### SHORT EXERCISE
Some lines of these records may hold the word "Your"; state how many, using only the number.

### EXERCISE MATERIAL

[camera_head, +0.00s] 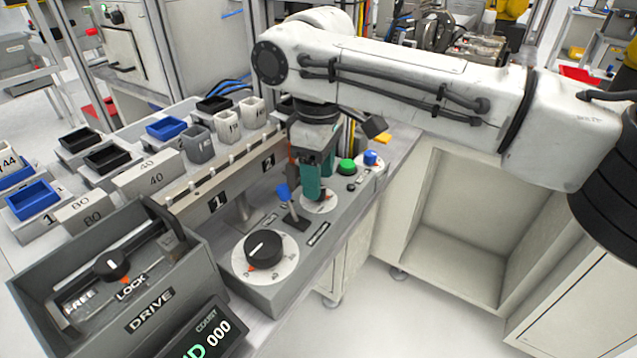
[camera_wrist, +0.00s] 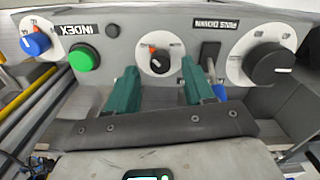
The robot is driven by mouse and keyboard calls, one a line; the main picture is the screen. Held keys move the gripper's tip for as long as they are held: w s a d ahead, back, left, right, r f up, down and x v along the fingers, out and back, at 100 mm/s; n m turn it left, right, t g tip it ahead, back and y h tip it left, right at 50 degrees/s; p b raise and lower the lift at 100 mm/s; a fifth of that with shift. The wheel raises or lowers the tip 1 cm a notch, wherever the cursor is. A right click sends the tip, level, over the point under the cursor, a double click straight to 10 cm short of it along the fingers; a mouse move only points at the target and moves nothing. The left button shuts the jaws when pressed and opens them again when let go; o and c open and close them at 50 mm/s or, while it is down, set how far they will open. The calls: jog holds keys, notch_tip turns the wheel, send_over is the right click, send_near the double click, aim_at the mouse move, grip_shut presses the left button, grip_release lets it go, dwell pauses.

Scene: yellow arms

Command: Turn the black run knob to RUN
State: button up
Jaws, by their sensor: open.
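A small black knob (camera_wrist: 160,61) sits on a white round dial plate in the wrist view, with an orange mark on its face and small lettering around it too small to read. My gripper (camera_wrist: 158,70) is open, its two green fingers apart on either side of the knob, with visible gaps and no clear contact. In the head view my gripper (camera_head: 316,178) points down over the white dial plate (camera_head: 320,206), and the fingers hide the knob there.
A large black dial (camera_head: 264,250) and a blue-tipped lever (camera_head: 284,192) stand on the near side of the grey panel. A green button (camera_head: 346,166) and a blue knob (camera_head: 370,157) are on the far side. The DRIVE lever box (camera_head: 150,322) is at lower left.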

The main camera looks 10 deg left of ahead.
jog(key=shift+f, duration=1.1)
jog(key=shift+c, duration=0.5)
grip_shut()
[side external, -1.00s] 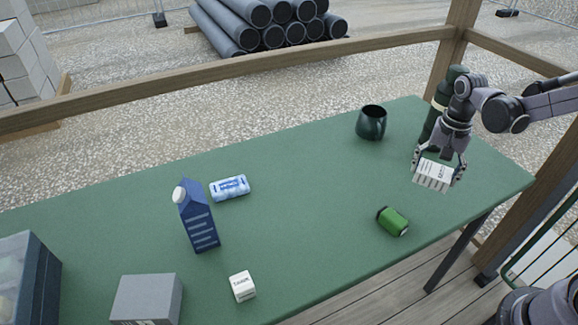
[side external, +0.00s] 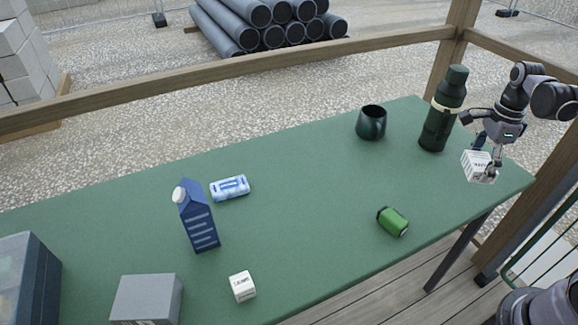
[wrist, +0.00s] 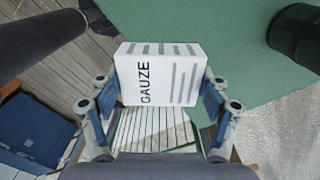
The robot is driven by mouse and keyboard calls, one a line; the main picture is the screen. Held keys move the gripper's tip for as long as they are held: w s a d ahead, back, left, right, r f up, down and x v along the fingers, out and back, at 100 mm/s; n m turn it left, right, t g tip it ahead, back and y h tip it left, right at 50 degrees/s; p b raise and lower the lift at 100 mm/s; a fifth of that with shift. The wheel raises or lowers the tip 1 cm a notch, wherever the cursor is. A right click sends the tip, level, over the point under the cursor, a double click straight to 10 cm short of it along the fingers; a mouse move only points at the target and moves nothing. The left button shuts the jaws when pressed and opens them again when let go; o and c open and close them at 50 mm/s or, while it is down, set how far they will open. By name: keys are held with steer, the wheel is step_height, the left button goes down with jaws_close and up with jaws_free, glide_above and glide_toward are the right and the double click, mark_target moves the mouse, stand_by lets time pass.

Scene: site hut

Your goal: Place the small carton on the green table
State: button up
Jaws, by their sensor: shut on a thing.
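A small white carton (side external: 477,166) is held in my gripper (side external: 481,160) near the right end of the green table (side external: 300,190). In the wrist view the carton (wrist: 160,75) is printed GAUZE and sits between the two fingers of my gripper (wrist: 160,100). Below it in that view lie the table's edge and plank flooring. The gap between carton and tabletop is hard to judge. Another small white carton-like block (side external: 242,287) stands on the table at the front.
A dark green bottle (side external: 440,115) stands just left of my gripper, with a dark mug (side external: 371,123) beyond. A green can (side external: 392,221), blue-white can (side external: 230,187), blue milk carton (side external: 197,217) and grey box (side external: 146,299) stand or lie on the table. Its middle has clear room.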

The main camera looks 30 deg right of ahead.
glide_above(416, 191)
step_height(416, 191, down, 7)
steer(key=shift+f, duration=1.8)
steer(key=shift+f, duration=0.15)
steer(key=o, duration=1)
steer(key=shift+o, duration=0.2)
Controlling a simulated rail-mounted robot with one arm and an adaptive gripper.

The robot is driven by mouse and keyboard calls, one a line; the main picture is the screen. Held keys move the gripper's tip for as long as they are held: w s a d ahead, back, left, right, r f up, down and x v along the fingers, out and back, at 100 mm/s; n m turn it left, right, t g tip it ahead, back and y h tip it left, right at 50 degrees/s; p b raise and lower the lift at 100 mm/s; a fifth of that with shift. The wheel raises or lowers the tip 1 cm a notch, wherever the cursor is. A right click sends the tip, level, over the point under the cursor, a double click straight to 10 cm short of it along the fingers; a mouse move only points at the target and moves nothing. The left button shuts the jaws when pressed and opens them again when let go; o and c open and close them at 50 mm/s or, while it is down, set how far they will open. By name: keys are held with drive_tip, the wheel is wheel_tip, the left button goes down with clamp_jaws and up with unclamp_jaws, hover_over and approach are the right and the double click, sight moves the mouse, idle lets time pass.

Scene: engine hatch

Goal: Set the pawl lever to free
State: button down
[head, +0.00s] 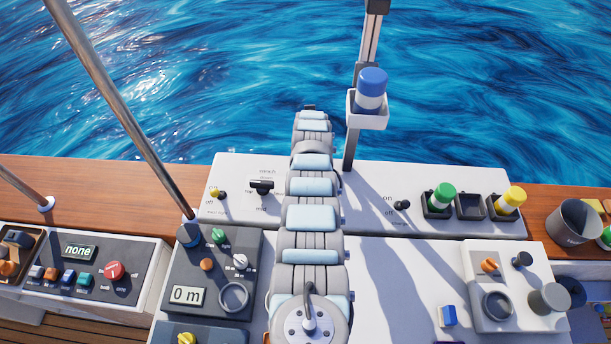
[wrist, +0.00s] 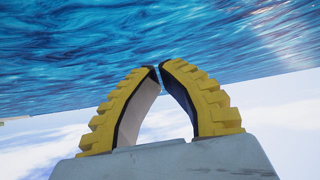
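No label reading "pawl" can be made out, so I cannot tell which control is the pawl lever. A dark panel (head: 255,262) with a "0 m" display left of my arm carries a green knob (head: 218,236), an orange knob (head: 207,265), a white-topped lever (head: 240,262) and a grey ring (head: 233,297). In the wrist view my gripper (wrist: 158,68) has its yellow ridged fingers bent together, tips meeting or nearly so, nothing between them. Only sea and pale sky lie behind it. In the head view my gripper cannot be made out, and my arm hides the middle of the console.
On the white console stand a black T-handle (head: 262,187), a yellow-knobbed switch (head: 218,195) and an on/off switch (head: 401,205). Green (head: 441,197) and yellow (head: 510,200) capped items sit in holders at right. A steel pole (head: 125,110) rises left of my arm.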

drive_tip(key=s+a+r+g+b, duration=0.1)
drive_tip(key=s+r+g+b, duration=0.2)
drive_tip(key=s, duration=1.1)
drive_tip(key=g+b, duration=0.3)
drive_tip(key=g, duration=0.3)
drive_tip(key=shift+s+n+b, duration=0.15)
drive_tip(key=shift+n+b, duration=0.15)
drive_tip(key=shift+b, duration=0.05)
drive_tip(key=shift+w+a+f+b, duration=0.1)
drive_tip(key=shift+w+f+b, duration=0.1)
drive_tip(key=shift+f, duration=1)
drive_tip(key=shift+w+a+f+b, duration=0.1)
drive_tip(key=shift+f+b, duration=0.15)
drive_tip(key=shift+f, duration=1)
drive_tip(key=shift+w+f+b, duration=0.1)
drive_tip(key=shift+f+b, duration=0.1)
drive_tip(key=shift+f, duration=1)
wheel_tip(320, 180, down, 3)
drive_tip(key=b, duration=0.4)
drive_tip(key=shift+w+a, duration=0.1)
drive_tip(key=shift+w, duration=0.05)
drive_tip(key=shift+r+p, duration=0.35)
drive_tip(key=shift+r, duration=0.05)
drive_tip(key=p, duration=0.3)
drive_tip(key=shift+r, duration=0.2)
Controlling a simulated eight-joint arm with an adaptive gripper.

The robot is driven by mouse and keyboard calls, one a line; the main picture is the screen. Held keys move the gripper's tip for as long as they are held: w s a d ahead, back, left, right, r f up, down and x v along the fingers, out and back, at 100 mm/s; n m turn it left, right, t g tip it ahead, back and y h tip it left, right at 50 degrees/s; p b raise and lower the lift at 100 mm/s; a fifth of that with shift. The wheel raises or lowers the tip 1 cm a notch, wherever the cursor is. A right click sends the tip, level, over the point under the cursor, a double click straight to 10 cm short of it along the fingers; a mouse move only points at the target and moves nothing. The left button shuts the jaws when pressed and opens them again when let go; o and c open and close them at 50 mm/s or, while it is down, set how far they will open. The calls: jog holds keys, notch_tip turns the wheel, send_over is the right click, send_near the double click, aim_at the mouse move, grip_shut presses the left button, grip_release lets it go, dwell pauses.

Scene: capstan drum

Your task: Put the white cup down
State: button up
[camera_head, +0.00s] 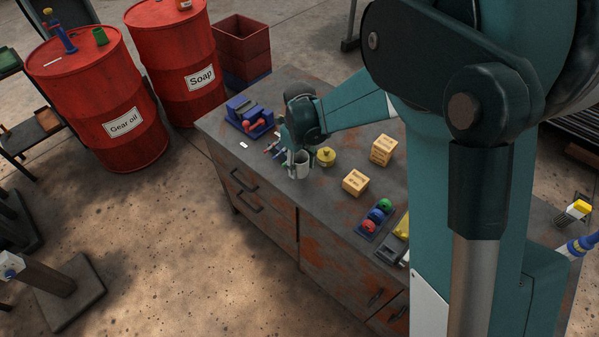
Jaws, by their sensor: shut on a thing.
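The white cup (301,171) is near the front edge of the grey, rust-stained workbench (330,219), left of its middle. It looks upright. My gripper (300,160) is shut on the cup, with fingers at its rim and side. I cannot tell whether the cup's base touches the bench top or hangs just above it. Part of the cup is hidden by my fingers.
Close right of the cup is a yellow pot (326,156). Wooden blocks (355,182) and (384,149) stand farther right. A blue vise (249,116) is at left.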

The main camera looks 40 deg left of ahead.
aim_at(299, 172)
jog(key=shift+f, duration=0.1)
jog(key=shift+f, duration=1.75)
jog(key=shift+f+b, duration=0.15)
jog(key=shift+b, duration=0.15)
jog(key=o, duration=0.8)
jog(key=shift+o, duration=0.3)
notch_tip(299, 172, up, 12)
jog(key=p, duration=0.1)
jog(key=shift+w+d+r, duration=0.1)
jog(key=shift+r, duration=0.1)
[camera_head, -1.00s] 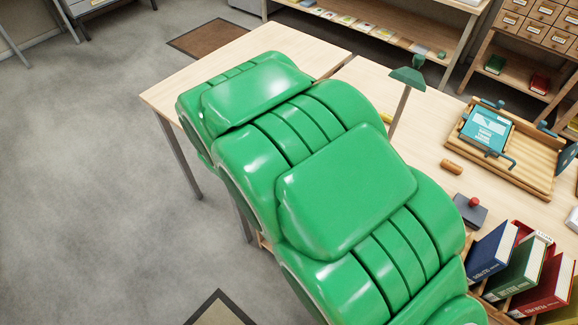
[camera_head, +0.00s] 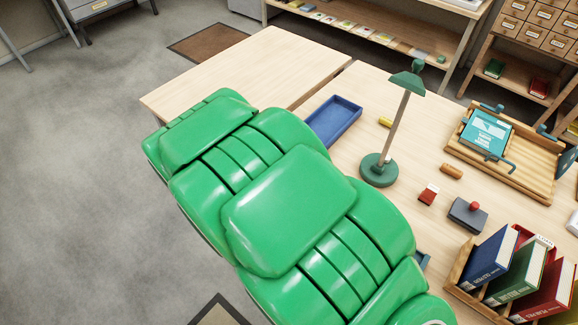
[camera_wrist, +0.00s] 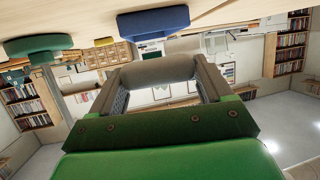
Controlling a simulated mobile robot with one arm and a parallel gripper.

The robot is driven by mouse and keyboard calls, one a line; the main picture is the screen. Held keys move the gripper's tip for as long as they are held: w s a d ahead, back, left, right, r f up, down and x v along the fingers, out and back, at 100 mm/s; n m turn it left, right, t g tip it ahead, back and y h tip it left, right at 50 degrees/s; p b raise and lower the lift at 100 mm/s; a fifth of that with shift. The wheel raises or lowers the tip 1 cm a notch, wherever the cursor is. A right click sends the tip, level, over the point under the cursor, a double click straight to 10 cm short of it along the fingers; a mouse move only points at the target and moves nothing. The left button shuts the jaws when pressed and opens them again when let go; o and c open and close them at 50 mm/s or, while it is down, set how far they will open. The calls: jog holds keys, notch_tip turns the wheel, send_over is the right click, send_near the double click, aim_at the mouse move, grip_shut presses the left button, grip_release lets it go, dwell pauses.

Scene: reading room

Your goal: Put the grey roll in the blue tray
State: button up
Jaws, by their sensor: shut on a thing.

### EXERCISE SOLUTION
3